You can make a case for passing unconstitutional laws when the sponsors and supporters are driven by moral zealotry, even when it is misplaced, but what can you say for simple meanness?
In either case, the laws will be challenged in court and struck down, but if the unconstitutional acts would, for example, make early abortions a crime when the courts have consistently said they are legal, the sponsors are left with a feeling of righteousness. But what is rewarding about having tried to be mean to old and disabled people and the poor?
Meanness is the only explanation for Republican bills working their way through state legislatures, including Arkansas's, that would prevent people from voting unless they have a government-issued photo identification — well, meanness and giving your party a bigger advantage at the polls.
The party figured out a few years ago that if you could hold down voting in certain areas and among certain population groups — minorities, the disabled, the elderly and people who are likely to be very poor — you could reduce the votes for Democratic candidates and improve your chances of winning. The best way to do it is make voting so slow, owing to a paucity of voting machines and election workers at key precincts, that people will give up and go home. Thousands abandoned the polls in Florida's big cities in the 2012 election.
The other method is to require people to have a government photo ID, a daunting hurdle if you are not a driver or don't travel abroad or you are not a college student with student ID card.
Stopping voter fraud is the reason they give for demanding photo IDs.
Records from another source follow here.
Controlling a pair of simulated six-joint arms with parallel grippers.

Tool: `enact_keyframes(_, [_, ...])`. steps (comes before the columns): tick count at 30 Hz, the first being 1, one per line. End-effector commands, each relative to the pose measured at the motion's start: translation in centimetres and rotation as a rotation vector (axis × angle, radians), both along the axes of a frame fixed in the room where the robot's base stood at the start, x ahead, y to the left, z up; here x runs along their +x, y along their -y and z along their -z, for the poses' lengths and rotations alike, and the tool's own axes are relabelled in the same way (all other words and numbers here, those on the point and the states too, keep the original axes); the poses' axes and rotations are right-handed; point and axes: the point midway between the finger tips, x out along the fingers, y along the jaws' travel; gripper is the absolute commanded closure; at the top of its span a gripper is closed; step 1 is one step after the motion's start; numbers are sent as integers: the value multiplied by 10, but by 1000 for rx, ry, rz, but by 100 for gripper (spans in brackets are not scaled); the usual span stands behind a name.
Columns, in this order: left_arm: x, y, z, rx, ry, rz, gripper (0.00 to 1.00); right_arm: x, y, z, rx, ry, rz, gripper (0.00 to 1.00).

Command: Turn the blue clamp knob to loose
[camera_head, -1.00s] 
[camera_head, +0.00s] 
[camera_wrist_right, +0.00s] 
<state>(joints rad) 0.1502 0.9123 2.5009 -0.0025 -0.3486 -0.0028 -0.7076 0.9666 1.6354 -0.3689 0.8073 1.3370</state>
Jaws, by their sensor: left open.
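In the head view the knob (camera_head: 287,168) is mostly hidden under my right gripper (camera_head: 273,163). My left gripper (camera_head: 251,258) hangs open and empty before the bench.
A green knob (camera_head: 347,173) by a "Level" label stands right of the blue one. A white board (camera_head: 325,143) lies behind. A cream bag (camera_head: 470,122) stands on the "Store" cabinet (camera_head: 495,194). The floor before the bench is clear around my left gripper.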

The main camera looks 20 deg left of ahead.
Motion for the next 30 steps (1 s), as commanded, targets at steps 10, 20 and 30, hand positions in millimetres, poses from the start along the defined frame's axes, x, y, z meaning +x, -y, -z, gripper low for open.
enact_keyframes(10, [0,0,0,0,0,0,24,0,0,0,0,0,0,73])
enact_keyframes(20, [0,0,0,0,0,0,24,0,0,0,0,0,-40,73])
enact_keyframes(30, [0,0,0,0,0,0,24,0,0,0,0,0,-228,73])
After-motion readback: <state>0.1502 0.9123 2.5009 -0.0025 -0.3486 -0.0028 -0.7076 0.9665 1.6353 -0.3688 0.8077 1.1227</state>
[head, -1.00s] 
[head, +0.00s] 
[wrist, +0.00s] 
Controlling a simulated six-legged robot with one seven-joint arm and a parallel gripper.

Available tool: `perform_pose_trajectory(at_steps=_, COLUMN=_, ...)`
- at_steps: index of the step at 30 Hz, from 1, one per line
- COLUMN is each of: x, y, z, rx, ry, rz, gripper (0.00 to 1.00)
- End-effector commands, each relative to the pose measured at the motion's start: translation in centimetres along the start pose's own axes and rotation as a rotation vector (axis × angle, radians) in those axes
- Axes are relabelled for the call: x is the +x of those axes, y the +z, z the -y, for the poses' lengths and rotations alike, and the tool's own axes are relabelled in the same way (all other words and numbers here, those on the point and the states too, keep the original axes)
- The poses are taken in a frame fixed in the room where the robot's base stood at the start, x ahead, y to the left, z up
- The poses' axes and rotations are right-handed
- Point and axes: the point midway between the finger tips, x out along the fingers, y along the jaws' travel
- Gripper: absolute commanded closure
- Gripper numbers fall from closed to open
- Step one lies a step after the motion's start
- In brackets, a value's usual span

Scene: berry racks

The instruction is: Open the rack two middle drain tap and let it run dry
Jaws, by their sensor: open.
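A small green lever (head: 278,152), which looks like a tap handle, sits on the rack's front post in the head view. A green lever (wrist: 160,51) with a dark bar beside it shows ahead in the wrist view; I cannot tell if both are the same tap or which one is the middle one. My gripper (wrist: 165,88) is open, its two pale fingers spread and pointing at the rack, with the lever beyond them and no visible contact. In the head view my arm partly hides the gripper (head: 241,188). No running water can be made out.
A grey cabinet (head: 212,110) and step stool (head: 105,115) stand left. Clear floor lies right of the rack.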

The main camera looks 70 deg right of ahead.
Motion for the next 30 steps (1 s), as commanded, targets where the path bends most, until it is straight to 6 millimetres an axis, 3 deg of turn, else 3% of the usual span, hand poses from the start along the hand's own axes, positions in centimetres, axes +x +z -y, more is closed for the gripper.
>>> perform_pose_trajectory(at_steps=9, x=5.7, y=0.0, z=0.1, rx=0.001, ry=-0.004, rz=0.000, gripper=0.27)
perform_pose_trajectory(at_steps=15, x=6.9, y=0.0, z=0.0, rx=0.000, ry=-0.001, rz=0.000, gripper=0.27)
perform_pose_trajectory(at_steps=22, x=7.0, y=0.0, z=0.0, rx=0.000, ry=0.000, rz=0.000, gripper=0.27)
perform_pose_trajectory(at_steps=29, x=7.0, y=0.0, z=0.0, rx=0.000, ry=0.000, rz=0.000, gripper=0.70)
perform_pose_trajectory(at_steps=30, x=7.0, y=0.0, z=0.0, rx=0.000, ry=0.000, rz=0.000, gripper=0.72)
We still have some election fraud in Arkansas and in other states, but photo IDs will do nothing to stop it. Nearly all the voting skullduggery uncovered in Arkansas and elsewhere was committed by election officials who connive to get extra votes for their party or their candidates or to shave legitimate votes from the other side, most commonly through loose absentee-voting procedures. A photo ID won't stop them and it might even help them.
A photo ID is supposed to stop a person from finding a registered voter who is not voting and then going to the polls pretending to be that person. Individual voters are rarely motivated to go to such lengths and to such risk to get an extra vote for a candidate, even their brother. In a dozen years of chasing Arkansas vote thieves in Conway County and elsewhere, Tom Glaze identified thousands of illegal votes but none that would have been stopped by a photo ID. The thieves were election officials and their bosses, never individual voters, except the few cases where people registered and voted in several counties. They had driver IDs.
The U.S. Supreme Court ruled in 2008 that an Indiana law similar to SB 2, passed last week by the Arkansas Senate on a party vote, did not violate the 24th Amendment (outlawing the poll tax) or equal protection under the 14th amendment. The majority said the state provided no evidence from Indiana or elsewhere of fraud that the photo ID would prevent but that the court had to defer to a state legislature if it thought the step might prevent some fraud.
But SB 2 violates the Arkansas Constitution. Amendment 51, which outlawed the poll tax and established a system of permanent voter registration, prevents the legislature or a local government from adding new requirements for voting beyond the lengthy procedures in the amendment.
Amendment 51 addresses the very problem that the bill claims to attack — people trying to cast someone else's vote.
Before you can get a ballot now, an election judge must determine that your name and signature or mark when you sign the voting form are identical to the signature on your registration affidavit. If you are somehow unable to sign the form, the election judge must make you give your date of birth and see that it matches the date on the original voter registration affidavit.
The voter ID bills, including SB 2, establish a way for you get a photo ID free (if the state charges for it, it would be like a poll tax and illegal under both federal and state constitutions). The secretary of state must buy photo ID equipment for all the county clerks in the state. People who don't have cars or otherwise do not have a government photo ID would have to go to the courthouse with a birth certificate or other government documents to prove they are registered legally and are who they claim to be, get their pictures taken and have a card issued to them. If they misplace it they can't vote.
The assumption, according to some Republican leaders who have admitted its political purpose, is that to many of the poor and elderly that is just too much trouble.
Oh, if you have-concealed -carry permit you won't have to have a driver's license, passport or an ID card from the county clerk. Shouldn't an NRA membership card do? If you go to vote without a photo ID card, the election judge must take your name and the county election commission is required by SB 2 to turn you in to the prosecuting attorney.
No intimidation is intended, of course.